Dodatkowi wychowawcy i wprowadzenie łączności krótkofalowej - to zmiany, które wprowadzane są w Młodzieżowym Ośrodku Socjoterapii w małopolskiej Łysej Górze. Mają one ukrócić serię niepokojących zdarzeń w tej placówce.

Krótkofalówki mają usprawnić komunikację pomiędzy wychowawcami. Będą oni mogli szybciej wezwać pomoc w sytuacji zagrożenia. Dodatkowych dwóch pracowników to lepszy nadzór nad nastolatkami. Dyrekcja ośrodka zagęści także kraty w oknach tak, aby nawet szczupłe osoby nie mogły się przez nie przecisnąć.

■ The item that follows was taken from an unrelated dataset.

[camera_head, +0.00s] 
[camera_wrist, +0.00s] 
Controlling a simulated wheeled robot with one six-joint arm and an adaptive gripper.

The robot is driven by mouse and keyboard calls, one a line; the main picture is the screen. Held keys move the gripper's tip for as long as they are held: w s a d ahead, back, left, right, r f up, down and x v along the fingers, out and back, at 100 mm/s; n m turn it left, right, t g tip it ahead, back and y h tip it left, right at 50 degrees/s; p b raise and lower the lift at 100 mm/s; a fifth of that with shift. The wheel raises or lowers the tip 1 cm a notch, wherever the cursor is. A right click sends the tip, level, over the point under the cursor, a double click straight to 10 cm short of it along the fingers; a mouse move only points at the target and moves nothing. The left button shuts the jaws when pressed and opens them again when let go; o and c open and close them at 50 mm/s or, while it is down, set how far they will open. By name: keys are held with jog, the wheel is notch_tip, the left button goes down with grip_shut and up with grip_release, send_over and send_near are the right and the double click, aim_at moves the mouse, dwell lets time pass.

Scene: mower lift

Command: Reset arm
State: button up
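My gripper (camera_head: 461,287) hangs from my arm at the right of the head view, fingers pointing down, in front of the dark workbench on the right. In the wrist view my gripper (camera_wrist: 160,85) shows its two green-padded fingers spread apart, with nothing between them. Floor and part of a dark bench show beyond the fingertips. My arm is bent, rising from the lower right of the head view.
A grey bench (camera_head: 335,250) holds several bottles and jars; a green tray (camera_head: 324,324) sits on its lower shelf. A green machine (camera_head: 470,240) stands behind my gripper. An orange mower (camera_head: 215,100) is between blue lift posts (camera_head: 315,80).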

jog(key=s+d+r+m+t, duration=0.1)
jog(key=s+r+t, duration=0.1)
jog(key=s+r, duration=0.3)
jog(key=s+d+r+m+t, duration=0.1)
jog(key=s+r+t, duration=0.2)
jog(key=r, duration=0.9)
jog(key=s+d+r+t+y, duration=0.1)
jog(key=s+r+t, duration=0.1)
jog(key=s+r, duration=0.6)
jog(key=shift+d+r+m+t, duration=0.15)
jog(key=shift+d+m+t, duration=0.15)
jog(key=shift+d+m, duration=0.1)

Wszystkie te zmiany przyjęto na specjalnym zebraniu w ośrodku. Nie pojawiły się jednak na nim wnioski personalne. Jeżeli będziemy mieli już jednoznaczne ustalenia, kto co zaniedbał, to wtedy oczywiście konsekwencje będą wyciągnięte wobec osób, wobec których należy je wyciągnąć. Natomiast mówienie dzisiaj, na wyrost, wobec kogo i w jakim zakresie będą konsekwencje, byłoby bardzo nieroztropne - mówi starosta brzeski Ryszard Ożóg. Podkreśla, że z ewentualnymi wnioskami personalnymi chce wstrzymać się aż do zakończenia postępowań prowadzonych przez prokuraturę i kuratorium oświaty.

Wicedyrektor Ośrodka Socjoterapii Marzena Łanocha powiedziała, że w placówce przebywa obecnie 44 podopiecznych. Zatrudnionych jest tam 17 osób. Dzieci mają zapewnioną dobrą opiekę, także psychologiczną - zapewniła wicedyrektorka.

W zeszłym tygodniu w ośrodku zgwałcono 15-latkę, potem doszło do burdy z udziałem wychowanków. Zatrzymano czterech chłopców, podejrzewanych o udział w gwałcie, oraz cztery dziewczyny, które niszczyły mienie ośrodka. W środę usiłowała tam popełnić samobójstwo inna nastolatka. Przewieziono ją do szpitala.

W ośrodku trwa kontrola zarządzona przez Małopolskiego Kuratora Oświaty Andrzeja Palczewskiego. Jak podała rzeczniczka kuratorium Aleksandra Nowak, informacja o ustaleniach i podjętych działaniach zostanie przekazana w przyszłym tygodniu.